Overview
Current commercial graphics processing units (GPUs) are capable of rendering large numbers of triangles at interactive rates, but consume a tremendous amount of power in order to do so. Even more problematic is that the rate at which GPU power has grown exceeds the CPU power growth rate. The problem is exacerbated by the continual demand for increased graphics quality. Each new process generation enables GPUs to reduce the energy required to render an image frame, but the in- crease in screen resolution, scene complexity, and image quality conspire to create the rapid rise in power consumption. The goal of the proposed research is to develop new architectures for high-performance graphics processing that will significantly enhance the ability to render visually realistic scenes, and to do so in a manner that consumes less power than current GPU power growth trends. Our proposed approach involves the development of novel chip microarchitecture, memory systems, and graphics algorithms.

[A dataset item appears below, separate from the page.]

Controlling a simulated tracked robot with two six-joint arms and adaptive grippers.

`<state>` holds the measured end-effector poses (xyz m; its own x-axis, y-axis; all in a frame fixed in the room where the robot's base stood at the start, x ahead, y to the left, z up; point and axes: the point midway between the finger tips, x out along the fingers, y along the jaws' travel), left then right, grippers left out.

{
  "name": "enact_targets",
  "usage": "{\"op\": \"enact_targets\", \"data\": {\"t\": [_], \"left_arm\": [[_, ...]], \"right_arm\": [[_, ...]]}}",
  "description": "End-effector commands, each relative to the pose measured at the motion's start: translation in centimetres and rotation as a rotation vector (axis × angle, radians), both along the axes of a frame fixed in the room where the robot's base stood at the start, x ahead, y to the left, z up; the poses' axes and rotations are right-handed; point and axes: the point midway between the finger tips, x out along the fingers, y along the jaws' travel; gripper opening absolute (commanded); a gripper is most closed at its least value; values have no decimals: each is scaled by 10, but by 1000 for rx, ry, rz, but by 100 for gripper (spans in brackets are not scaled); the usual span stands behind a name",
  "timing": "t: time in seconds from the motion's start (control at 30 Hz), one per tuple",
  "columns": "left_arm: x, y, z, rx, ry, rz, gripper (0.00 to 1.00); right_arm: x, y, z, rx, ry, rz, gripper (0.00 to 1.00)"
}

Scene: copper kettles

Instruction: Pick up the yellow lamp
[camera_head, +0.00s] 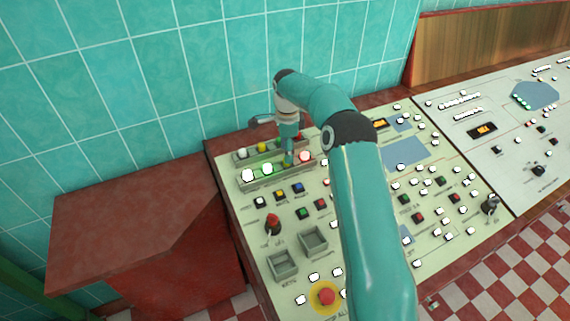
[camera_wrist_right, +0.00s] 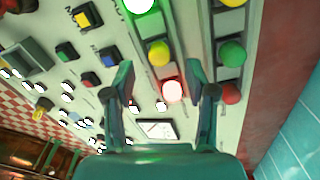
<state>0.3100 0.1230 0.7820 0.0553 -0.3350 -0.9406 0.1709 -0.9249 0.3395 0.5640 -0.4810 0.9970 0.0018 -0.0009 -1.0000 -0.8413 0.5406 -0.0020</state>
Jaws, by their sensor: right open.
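A yellow lamp (camera_wrist_right: 159,52) stands in the front lamp rack in the right wrist view, between a lit green lamp (camera_wrist_right: 140,5) and a lit reddish-white lamp (camera_wrist_right: 172,90). My right gripper (camera_wrist_right: 160,74) is open and empty. Its fingertips lie on either side of the row, near the yellow and reddish-white lamps; I cannot tell the height gap. In the head view my right gripper (camera_head: 288,160) points down over the front rack and largely covers that yellow lamp. Another yellow lamp (camera_head: 262,147) stands in the back rack. My left gripper is not in view.
The back rack also holds a green lamp (camera_wrist_right: 232,53) and a red lamp (camera_wrist_right: 231,93). Coloured buttons, a red knob (camera_head: 273,222) and two square trays (camera_head: 283,265) crowd the sloping panel. The tiled wall (camera_head: 190,90) rises close behind. A red cabinet (camera_head: 140,215) stands left.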

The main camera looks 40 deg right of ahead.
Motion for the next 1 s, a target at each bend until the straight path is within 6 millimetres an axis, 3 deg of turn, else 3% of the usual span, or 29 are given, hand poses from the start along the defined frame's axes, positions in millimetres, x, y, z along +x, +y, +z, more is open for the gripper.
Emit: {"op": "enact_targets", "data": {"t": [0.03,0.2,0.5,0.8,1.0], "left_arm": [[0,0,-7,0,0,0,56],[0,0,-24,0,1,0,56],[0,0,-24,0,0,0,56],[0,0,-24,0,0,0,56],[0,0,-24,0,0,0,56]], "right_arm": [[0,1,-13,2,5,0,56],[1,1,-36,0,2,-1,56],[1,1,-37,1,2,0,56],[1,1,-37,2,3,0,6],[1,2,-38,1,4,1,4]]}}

Today’s general purpose GPUs (GPGPUs) are more programmable and less specialized than previous generations and have been shown to accelerate not only graphics processing but a number of high-performance scientific applications as well. The primary graphics algorithm used is the Z-buffer, and the acceleration mechanism (for both graphics and scientific apps) is to exploit parallelism through wide SIMD processing. Increasing demands for realism in rendered images requires an increasingly complex set of techniques using the Z-buffer algorithm. Most of these advanced lighting effects are more naturally achieved by an alternate rendering algorithm, namely ray-tracing. Movie production companies such as Disney/Pixar and Sony Imageworks use some form of ray-tracing to achieve global illumination effects. Ray tracing simulates light transport through a scene and naturally supports high quality composite global lighting effects such as shadows, transparency, reflections, refractions, and indirect illumination.
Our research agenda is to develop system architectures that will provide enough performance to render movie-quality images at interactive rates. This will require at least one to two orders of magnitude performance increase over even the most aggressive systems currently proposed in the literature. We believe that incremental improvement of existing commercial approaches will not achieve this goal at reasonable power levels. We propose a full system approach which examines the problem at all levels: fundamental algorithms, data structures, memory systems, circuits, execution pipelines, and system architectures.
Intellectual merit of the proposed activity
Because our plan is a top to bottom exploration of the problem, we expect significant advances in a variety of areas. We propose to focus on ray tracing as our fundamental algorithm because of the importance of global lighting effects in realistic rendering. Expected primary contributions of the overall project include: design of new algorithms for dynamic refit of the hierarchical bounding structures used to accelerate ray traversal so as to better support dynamic scenes; novel application of data streaming in many aspects of the ray tracing algorithm; structure-aware memory systems that react and respond autonomously to data structures; new techniques for dealing with procedural geometry and texturing to trade computation for memory bandwidth; support for reduced-precision floating point processing where appropriate; a system organization of lightweight MIMD thread processors that perform well with rays that are not efficiently executed in SIMD bundles; flexible system organizations that allow chained pipelined data-flow operations between thread processors for streaming phases of the algorithms.
Broader impacts of the proposed activity
The human computer interface has been significantly enhanced by improved graphics systems. We believe that increasing visual realism will enhance commodity system support of virtual realistic interfaces. Energy efficiency is a national priority and reduced energy consumption is critical to reducing the cost of computing systems. Cheap, yet high quality graphics will enable a broader user spectrum to efficiently interact with the information infrastructure. The educational experience at all levels can similarly be enhanced. In addition, our connections with commodity CPU and GPU manufacturers should allow an efficient technology transfer of our architectural results to industry as the project matures. In terms of outreach, visual images are a powerful motivator in attracting new and di- verse students to computing. We already do and will continue to work with the Entertainment Arts and Engineering program at the University of Utah, and with our summer outreach programs in the School of Computing, to use graphics processing as an introduction to computing for a broad variety of students including middle- and high-school students.